Q:“Is refueling difficult with propane?”
A: No. Refueling is simple and quick. Propane’s pumping rate, 10 to 12 gallons per minute, is comparable to that of gasoline. This translates into savings in time and money compared with other alternative fuels. Because propane is delivered through a sealed system (thereby protecting the environment), a simple screwed connection is used. Vehicles can be refueled at nearly 10,000 sites across the country.
Q:“Is propane safe?”
A: Yes. Propane vehicle tanks are tested to four times the normal operating pressures, and the tanks are 20 times as puncture resistant as gasoline tanks. Propane is nontoxic, nonpoisonous, and has the lowest flammability range of any alternative fuel.
Q:“How can I make the switch to propane as an alternative fuel?”
A: Qualified conversion contractors can convert almost any gasoline-powered vehicle to propane. Conversions cost between $2,500 and $3,500 – a cost that would quickly be recovered through lower maintenance and fuel costs associated with using propane. Part of these conversion costs may be deducted from federal taxable income. Also, more automakers are responding to increased demand for alternative-fueled vehicles by manufacturing factory-equipped propane-powered vehicles. For more information on conversions, go to the U.S. Dept. of Energy’s Alternative Fuel Data Center Web site.
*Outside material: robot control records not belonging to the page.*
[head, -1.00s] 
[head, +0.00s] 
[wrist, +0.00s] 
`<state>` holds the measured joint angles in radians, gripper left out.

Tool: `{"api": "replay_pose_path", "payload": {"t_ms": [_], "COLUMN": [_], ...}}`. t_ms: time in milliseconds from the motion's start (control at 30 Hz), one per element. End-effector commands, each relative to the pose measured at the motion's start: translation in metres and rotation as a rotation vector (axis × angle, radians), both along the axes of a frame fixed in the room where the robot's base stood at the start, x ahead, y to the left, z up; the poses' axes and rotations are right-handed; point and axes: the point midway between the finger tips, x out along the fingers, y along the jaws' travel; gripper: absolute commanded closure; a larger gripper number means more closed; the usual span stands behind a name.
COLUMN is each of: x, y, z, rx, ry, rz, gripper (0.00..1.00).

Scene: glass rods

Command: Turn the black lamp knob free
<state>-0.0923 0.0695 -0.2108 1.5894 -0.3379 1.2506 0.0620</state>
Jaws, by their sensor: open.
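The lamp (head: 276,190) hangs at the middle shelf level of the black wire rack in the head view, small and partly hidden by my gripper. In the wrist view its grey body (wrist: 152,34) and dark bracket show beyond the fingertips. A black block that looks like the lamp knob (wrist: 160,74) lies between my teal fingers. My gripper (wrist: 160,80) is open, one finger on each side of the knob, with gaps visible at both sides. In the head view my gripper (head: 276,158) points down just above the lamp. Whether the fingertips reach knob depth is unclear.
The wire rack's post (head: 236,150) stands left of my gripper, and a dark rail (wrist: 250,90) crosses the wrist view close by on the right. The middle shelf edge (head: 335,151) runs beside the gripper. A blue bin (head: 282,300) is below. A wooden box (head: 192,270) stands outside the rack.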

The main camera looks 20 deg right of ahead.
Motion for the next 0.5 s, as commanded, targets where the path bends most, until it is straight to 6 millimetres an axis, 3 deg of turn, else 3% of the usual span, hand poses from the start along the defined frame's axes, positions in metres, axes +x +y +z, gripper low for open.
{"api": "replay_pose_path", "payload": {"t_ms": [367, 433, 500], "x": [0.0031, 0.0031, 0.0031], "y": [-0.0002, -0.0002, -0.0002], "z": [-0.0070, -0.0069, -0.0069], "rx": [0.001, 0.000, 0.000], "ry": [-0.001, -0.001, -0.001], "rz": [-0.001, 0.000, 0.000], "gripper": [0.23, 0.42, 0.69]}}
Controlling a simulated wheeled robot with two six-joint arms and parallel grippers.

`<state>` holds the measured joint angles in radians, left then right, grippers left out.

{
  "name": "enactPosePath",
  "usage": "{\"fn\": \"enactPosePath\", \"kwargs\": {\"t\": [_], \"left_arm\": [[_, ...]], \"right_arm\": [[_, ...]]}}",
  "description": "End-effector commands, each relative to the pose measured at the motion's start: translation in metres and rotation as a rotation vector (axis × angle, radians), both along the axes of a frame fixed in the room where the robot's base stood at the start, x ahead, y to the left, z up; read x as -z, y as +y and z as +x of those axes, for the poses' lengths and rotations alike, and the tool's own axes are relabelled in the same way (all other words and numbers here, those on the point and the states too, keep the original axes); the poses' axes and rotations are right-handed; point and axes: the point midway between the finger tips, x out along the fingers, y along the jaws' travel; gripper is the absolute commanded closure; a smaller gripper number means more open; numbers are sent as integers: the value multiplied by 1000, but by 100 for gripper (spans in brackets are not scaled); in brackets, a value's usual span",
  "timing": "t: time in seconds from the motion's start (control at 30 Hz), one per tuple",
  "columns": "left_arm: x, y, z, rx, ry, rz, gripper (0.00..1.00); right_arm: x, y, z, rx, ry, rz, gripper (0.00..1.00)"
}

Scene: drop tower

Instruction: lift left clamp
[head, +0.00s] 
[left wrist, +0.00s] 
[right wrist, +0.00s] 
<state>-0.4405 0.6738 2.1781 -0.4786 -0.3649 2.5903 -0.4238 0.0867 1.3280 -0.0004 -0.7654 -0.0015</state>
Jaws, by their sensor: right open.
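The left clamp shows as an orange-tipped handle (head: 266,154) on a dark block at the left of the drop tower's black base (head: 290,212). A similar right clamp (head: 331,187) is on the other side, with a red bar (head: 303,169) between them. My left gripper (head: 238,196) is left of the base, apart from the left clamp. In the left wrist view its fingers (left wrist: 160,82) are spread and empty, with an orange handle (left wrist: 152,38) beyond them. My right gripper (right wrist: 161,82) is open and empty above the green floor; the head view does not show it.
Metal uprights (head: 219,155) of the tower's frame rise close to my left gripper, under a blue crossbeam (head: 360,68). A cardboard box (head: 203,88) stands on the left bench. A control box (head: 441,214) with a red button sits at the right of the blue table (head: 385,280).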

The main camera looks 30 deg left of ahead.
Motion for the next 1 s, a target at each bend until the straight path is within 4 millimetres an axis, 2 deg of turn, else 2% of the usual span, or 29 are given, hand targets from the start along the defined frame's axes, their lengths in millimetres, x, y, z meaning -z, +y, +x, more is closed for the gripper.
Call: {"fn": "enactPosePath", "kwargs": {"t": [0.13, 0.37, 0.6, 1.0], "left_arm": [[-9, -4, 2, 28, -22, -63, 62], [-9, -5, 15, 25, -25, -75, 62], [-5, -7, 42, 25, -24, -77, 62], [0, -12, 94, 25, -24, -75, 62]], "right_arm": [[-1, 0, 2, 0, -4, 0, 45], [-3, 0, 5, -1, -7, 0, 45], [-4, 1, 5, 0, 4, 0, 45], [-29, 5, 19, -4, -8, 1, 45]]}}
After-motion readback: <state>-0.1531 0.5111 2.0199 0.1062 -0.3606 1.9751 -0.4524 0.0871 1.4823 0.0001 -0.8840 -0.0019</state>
Q:“Is propane widely used?”
A: Yes. Propane has been used as a commercial motor fuel for more than 80 years, and more than 190,000 propane-powered vehicles are in use today in the United States-more than 9 million are in use worldwide. Propane has become the leading alternative fuel in the United States and in the world.
Q:“How many vehicles are powered by propane in the U.S.?”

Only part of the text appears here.